Spinning Discs ­ – An exhibit featuring three counter-rotating spinning discs set in a table, accompanied by all sorts of objects that can be rolled and spun onto them. Designed to encourage understanding of interacting forces, testing, problem solving, communication and formulating hypotheses.

Rube Goldberg – This exhibit encourages users to create one of those chain reactions beloved of TV adverts, where one object knocks over another, which knocks over another, for as long as you can build a successful chain. Users get a wide array of objects and three tables at different levels to range over to see if they can create the ultimate chain reaction. Designed to encourage ingenuity and creativity, understanding of forces, concentration, collaboration and communication.
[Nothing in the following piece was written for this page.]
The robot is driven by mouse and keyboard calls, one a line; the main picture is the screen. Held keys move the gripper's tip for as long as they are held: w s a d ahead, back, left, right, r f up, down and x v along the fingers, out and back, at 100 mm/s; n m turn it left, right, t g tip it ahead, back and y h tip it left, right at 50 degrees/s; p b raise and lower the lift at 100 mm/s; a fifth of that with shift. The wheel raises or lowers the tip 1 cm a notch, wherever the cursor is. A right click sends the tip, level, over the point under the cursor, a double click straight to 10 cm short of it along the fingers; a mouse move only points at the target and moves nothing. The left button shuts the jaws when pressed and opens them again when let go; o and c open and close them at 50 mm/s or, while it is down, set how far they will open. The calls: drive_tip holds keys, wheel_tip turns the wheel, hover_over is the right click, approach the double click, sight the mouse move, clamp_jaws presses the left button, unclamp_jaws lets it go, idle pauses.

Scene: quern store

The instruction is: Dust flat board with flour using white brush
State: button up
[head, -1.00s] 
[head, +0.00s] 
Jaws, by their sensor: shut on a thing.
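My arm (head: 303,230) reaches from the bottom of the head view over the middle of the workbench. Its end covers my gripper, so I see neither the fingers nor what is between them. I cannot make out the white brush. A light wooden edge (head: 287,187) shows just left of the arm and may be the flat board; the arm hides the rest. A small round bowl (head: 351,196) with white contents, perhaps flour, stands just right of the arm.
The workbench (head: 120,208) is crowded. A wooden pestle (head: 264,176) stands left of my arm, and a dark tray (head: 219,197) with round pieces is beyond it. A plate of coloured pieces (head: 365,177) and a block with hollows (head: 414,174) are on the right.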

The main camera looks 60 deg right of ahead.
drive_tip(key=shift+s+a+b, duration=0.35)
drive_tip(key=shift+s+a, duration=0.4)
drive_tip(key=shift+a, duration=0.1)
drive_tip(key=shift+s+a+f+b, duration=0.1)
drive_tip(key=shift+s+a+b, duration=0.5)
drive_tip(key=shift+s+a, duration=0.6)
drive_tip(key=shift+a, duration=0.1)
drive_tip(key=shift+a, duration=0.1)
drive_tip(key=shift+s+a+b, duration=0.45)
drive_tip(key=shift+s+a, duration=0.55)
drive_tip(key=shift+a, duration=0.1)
Magnets – Three steel columns accompanied by a selection of cables with magnets at each end, allowing the users to create imaginative structures between the columns. Designed to encourage understanding of magnetism and related forces, creativity, imagination, problem solving, communication and collaboration.

Cabinet of Curiosities – A selection of extraordinary, mysterious and startling items, both natural and man-made. Designed to stimulate discussion, investigation, imaginative interpretation and creative thinking.
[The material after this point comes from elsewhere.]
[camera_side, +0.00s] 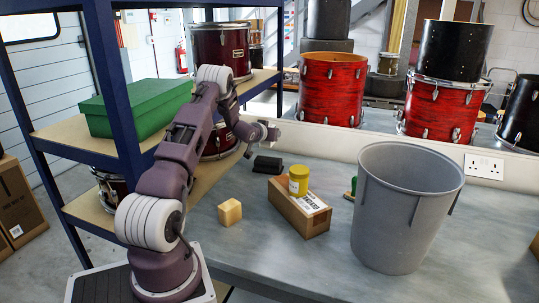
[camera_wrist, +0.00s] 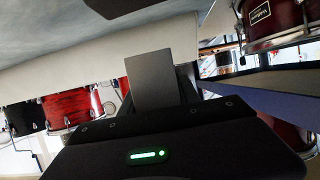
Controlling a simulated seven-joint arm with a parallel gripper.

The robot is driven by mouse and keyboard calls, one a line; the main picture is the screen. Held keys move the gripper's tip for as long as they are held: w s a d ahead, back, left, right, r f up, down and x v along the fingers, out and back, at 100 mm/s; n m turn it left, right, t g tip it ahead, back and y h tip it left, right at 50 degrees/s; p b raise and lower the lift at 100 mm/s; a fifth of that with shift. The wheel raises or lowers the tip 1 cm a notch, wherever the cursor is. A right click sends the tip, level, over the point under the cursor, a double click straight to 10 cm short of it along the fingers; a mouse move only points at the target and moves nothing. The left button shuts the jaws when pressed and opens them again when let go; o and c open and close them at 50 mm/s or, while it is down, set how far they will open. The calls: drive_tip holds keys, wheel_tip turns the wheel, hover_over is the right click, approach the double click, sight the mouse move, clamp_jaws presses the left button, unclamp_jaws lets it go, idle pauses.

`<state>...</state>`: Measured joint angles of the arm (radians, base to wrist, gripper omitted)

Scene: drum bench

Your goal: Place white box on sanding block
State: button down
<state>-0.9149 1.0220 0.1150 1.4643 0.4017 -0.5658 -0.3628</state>
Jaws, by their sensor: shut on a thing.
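My gripper (camera_side: 266,132) is at the back of the bench, above and near a black block (camera_side: 267,164), with a gap between them. The block looks like the sanding block, but I cannot be sure. In the wrist view a dark grey upright piece (camera_wrist: 152,78) stands at the gripper's end. My gripper is shut on something that I cannot make out. No white box shows clearly in either view. A dark edge (camera_wrist: 120,5) at the top of the wrist view may be the black block.
A cardboard box (camera_side: 298,212) with a yellow-lidded jar (camera_side: 299,180) stands right of the black block. A pale yellow block (camera_side: 230,212) lies in front. A big grey bin (camera_side: 405,210) fills the right. A shelf with a green box (camera_side: 135,106) stands left.

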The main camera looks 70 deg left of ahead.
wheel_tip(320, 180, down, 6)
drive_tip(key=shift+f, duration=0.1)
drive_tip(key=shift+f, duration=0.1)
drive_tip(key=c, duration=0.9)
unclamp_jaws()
Marble Run – This has three magnetic walls to which all sorts of different kinds of tracks and tubes can be attached to try and successfully guide a marble from the top of the wall to the bottom without it falling off. Designed to encourage creativity, imagination, problem solving, collaboration, communication and the understanding of how forces work.

Reactable – A digital music-making table where users can create and adjust sound using a set of programmed pucks, each of which has a different function, such as creating a wave form, acting as a filter, making a guitar sound. Users arrange these on the table to create a pleasing musical outcome. Designed to develop an understanding of sound, encourage creativity, curiosity and problem solving, it will also help users understand some of the sound processing in electronic music.